BRIEF: List each line of the data that holds the string "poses".
++++++++++
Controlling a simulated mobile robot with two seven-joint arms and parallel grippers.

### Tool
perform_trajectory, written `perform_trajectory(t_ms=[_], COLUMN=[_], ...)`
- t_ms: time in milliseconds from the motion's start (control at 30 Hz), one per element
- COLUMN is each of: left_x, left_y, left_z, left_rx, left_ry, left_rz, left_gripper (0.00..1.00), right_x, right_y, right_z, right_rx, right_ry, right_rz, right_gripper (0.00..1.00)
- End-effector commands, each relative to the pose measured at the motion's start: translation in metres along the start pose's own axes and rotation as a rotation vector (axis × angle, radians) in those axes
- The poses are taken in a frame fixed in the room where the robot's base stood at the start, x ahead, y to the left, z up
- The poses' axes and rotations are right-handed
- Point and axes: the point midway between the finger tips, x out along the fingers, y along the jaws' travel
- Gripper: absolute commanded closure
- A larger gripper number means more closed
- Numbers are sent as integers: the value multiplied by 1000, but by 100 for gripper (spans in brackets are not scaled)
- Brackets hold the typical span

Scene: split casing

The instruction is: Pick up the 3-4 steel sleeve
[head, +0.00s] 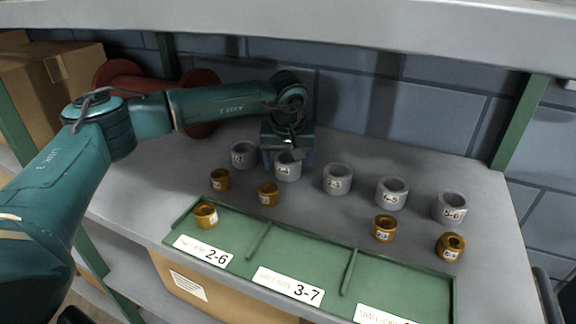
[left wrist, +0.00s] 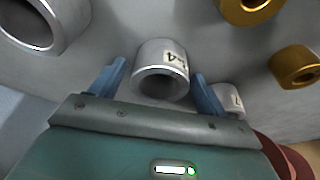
++++++++++
ANSWER TO THE TASK:
- The poses are taken in a frame fixed in the room where the robot's base stood at the start, x ahead, y to the left, z up
- The poses' axes and rotations are right-handed

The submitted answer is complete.